> **What to do**: Copy every line in which the string "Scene" occurs.

(Items from a data source)
+ + + + +
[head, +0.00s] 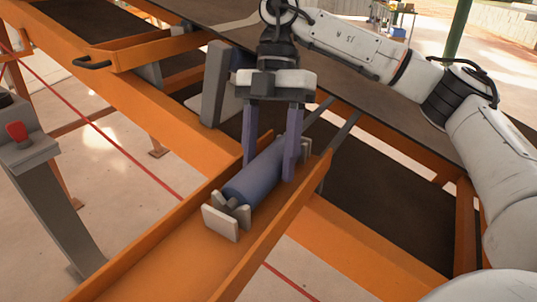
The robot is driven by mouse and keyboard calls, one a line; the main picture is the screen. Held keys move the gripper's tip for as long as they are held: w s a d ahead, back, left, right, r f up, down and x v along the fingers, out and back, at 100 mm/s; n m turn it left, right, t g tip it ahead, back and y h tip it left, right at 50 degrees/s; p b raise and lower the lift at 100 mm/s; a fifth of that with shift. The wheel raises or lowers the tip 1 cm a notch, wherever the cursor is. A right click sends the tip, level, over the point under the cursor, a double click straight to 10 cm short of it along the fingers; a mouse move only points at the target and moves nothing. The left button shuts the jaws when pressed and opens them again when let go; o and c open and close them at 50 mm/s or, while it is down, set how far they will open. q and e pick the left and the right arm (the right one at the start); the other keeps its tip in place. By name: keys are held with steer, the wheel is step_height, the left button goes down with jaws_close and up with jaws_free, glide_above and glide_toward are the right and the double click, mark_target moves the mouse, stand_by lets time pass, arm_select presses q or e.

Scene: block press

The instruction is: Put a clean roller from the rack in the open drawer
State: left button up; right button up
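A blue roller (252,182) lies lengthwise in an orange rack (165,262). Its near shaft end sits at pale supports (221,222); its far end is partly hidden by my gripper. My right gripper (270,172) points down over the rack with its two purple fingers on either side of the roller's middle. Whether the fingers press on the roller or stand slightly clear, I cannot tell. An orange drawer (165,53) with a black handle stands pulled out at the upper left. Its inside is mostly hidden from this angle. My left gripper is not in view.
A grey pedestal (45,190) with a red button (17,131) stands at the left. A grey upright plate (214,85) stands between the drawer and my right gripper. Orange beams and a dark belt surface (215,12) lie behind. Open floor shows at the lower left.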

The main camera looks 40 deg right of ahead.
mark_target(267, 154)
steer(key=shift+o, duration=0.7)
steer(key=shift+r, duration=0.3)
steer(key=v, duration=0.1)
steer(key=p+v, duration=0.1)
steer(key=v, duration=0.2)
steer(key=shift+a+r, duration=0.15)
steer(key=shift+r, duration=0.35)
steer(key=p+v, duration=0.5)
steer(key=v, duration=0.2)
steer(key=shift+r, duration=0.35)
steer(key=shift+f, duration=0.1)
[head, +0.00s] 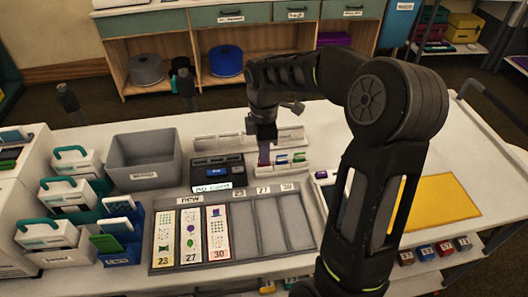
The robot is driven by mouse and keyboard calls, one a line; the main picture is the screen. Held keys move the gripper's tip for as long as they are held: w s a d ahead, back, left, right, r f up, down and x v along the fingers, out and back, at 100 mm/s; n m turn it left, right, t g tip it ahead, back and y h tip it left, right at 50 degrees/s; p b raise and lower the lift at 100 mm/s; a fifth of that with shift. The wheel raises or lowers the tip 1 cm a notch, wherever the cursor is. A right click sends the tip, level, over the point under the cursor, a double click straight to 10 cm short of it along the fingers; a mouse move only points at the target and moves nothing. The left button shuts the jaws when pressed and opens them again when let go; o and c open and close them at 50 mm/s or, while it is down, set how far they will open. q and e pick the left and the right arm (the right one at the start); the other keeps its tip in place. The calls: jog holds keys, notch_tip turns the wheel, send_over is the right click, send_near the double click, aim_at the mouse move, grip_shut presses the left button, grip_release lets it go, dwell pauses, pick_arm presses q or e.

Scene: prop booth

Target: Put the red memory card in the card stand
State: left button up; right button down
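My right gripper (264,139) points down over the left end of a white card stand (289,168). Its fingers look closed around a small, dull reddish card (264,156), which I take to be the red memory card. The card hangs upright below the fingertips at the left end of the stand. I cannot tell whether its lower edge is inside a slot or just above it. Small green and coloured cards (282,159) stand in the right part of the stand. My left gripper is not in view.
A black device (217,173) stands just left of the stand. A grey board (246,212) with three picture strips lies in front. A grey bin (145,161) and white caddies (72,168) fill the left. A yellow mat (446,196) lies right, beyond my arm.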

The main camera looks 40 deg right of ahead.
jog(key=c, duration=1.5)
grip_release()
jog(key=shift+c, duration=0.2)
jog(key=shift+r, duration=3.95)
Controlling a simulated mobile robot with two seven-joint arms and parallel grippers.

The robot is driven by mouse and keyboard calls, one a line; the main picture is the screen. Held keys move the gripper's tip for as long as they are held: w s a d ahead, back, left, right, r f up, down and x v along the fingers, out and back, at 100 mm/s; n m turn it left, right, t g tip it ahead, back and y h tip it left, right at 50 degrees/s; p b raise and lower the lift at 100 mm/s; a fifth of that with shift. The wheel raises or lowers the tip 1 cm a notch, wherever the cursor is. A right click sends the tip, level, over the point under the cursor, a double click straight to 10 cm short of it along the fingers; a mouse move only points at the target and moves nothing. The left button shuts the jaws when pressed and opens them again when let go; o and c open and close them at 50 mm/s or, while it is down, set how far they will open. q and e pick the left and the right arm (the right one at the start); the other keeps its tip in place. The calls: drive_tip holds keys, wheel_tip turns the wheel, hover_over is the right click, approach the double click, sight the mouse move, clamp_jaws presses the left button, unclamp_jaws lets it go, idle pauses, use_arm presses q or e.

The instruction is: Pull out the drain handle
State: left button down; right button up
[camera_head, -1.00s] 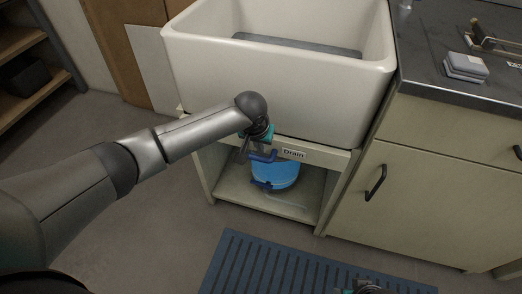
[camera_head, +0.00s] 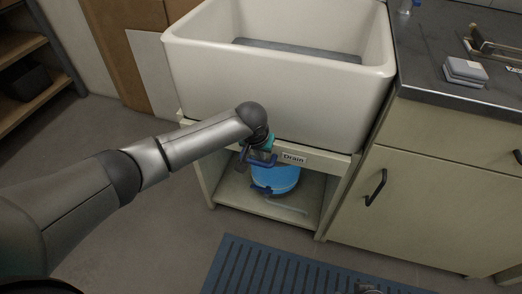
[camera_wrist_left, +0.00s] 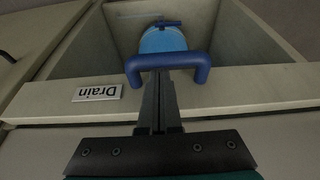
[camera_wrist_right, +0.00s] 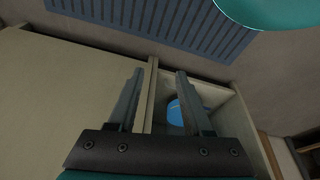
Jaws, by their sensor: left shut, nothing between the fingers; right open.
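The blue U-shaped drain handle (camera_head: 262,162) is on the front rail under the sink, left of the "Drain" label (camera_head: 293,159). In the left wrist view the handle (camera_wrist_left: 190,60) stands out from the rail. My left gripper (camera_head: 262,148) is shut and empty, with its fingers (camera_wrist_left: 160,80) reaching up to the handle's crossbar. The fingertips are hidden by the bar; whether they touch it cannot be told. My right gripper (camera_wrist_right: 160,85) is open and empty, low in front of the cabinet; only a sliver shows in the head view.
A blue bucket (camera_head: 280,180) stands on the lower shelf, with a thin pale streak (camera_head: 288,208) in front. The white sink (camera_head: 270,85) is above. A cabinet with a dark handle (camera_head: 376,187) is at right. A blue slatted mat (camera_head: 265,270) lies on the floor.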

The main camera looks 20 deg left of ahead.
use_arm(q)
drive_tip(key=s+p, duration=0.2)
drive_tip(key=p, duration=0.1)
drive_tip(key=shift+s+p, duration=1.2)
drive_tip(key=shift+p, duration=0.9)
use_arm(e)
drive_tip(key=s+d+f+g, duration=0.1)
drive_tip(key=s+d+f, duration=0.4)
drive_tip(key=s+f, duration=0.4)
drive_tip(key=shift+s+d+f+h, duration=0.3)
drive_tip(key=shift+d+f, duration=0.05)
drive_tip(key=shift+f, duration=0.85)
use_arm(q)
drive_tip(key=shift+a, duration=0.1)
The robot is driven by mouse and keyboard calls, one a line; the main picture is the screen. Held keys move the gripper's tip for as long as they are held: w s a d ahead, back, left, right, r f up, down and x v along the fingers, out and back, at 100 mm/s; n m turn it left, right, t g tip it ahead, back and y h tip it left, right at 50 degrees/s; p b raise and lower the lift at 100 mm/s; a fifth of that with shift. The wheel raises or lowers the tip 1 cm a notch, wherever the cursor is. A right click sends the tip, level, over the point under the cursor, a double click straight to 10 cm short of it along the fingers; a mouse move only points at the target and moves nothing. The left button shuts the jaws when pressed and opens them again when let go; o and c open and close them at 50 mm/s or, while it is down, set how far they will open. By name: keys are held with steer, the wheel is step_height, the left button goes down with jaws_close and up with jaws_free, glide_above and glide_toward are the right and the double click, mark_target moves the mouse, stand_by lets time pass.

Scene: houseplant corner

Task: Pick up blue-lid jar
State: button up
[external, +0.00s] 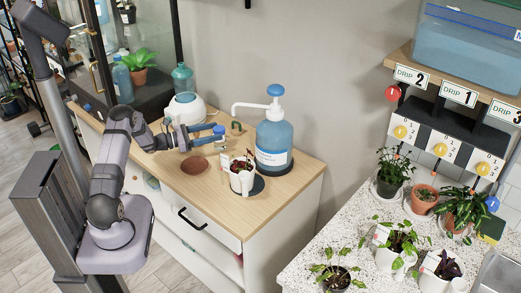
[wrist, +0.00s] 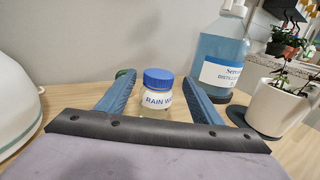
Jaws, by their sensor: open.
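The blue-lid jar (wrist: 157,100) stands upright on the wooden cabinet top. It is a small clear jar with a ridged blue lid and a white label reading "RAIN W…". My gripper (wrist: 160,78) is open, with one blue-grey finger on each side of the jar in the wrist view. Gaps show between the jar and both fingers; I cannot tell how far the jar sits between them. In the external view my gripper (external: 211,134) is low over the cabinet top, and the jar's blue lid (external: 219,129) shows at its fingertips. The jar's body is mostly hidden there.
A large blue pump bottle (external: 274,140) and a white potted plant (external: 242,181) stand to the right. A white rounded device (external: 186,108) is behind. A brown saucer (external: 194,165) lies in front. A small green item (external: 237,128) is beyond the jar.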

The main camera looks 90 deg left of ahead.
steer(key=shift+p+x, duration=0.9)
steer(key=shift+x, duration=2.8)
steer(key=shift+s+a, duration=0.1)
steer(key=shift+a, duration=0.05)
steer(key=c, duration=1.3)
+ + + + +
> **Result**:
Scene: block press
Scene: prop booth
Scene: houseplant corner

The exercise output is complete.